Entries from a dataset
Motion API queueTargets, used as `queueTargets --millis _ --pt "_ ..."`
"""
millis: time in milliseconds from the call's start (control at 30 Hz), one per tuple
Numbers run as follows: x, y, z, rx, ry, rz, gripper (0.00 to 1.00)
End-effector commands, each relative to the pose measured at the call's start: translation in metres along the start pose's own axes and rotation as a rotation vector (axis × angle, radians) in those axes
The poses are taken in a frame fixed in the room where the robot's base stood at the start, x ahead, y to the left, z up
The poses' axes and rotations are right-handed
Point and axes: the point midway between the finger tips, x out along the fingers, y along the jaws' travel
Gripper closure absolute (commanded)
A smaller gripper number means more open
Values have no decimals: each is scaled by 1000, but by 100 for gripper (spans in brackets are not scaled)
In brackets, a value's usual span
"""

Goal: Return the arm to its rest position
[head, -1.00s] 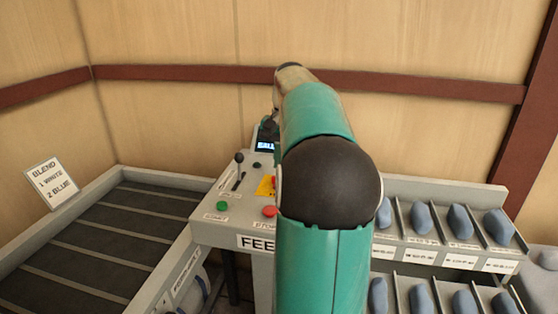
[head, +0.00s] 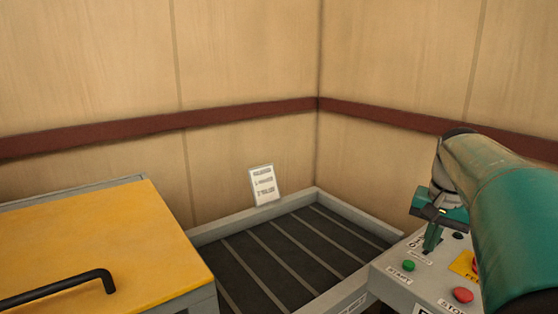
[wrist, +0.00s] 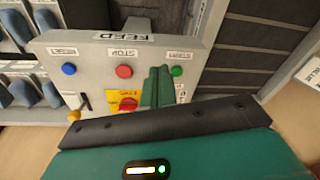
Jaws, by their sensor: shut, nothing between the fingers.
...
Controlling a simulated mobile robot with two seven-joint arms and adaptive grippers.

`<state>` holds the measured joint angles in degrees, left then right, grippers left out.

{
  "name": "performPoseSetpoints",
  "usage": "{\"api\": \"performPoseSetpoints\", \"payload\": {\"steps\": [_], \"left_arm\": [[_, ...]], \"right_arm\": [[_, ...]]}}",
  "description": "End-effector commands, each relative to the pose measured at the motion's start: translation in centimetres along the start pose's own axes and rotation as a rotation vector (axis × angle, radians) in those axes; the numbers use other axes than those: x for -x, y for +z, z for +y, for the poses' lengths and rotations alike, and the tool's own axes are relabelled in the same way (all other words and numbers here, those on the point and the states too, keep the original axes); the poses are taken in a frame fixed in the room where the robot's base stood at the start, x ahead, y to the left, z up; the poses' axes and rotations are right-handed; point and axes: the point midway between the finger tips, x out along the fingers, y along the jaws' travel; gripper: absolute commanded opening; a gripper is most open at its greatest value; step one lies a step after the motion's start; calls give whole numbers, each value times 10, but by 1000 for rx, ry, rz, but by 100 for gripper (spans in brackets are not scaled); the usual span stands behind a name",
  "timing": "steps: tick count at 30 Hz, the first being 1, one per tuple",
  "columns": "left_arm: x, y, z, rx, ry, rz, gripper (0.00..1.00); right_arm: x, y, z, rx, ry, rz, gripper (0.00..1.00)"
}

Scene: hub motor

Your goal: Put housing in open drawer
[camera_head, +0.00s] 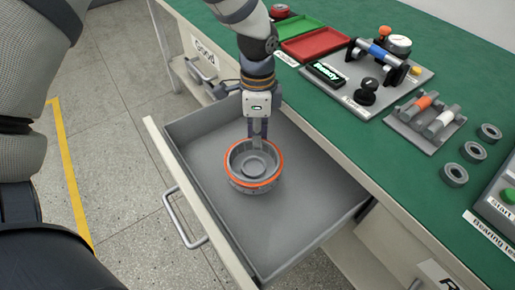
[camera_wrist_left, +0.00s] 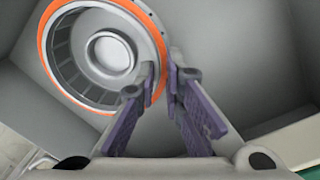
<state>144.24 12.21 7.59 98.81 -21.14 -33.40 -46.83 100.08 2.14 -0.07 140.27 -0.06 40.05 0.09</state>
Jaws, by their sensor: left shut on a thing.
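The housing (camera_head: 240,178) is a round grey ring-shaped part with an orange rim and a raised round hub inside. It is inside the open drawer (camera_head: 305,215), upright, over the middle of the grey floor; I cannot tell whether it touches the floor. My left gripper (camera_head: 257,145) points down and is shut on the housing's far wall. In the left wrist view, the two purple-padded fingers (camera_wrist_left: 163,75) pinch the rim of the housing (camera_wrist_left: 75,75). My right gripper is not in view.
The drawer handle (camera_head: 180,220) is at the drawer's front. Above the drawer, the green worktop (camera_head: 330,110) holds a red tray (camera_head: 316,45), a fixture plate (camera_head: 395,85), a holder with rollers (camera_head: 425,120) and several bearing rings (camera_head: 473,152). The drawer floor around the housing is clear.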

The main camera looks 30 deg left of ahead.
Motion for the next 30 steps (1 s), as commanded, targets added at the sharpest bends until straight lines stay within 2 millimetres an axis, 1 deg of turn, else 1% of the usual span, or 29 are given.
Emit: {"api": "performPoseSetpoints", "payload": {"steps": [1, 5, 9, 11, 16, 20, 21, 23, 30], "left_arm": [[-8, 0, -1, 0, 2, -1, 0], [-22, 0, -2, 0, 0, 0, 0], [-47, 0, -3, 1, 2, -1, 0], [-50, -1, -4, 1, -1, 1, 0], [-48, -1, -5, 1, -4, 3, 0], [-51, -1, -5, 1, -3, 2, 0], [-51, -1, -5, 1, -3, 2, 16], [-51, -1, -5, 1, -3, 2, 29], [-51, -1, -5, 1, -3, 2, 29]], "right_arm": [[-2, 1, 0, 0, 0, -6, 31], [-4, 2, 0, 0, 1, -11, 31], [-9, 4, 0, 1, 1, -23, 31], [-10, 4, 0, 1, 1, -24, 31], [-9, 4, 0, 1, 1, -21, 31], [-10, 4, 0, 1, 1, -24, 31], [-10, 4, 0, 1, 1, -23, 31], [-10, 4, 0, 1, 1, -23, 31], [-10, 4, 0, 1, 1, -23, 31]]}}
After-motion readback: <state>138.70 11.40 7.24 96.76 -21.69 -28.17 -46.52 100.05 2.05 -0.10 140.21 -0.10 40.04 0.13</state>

#### Direction:
The copy should hold exactly the lines from the line with "Numbers run as" to the line with "Jaws, by their sensor: shut, nothing", both ends in, set down without any pictures and with nothing added.

#### Solution:
Numbers run as follows: x, y, z, rx, ry, rz, gripper (0.00 to 1.00)
End-effector commands, each relative to the pose measured at the call's start: translation in metres along the start pose's own axes and rotation as a rotation vector (axis × angle, radians) in those axes
The poses are taken in a frame fixed in the room where the robot's base stood at the start, x ahead, y to the left, z up
The poses' axes and rotations are right-handed
Point and axes: the point midway between the finger tips, x out along the fingers, y along the jaws' travel
Gripper closure absolute (commanded)
A smaller gripper number means more open
Values have no decimals: each is scaled by 1000, but by 100 for gripper (spans in brackets are not scaled)
In brackets, a value's usual span
"""

Goal: Return the arm to its rest position
[head, -1.00s] 
[head, +0.00s] 
[wrist, +0.00s] 
Jaws, by their sensor: shut, nothing between the fingers.

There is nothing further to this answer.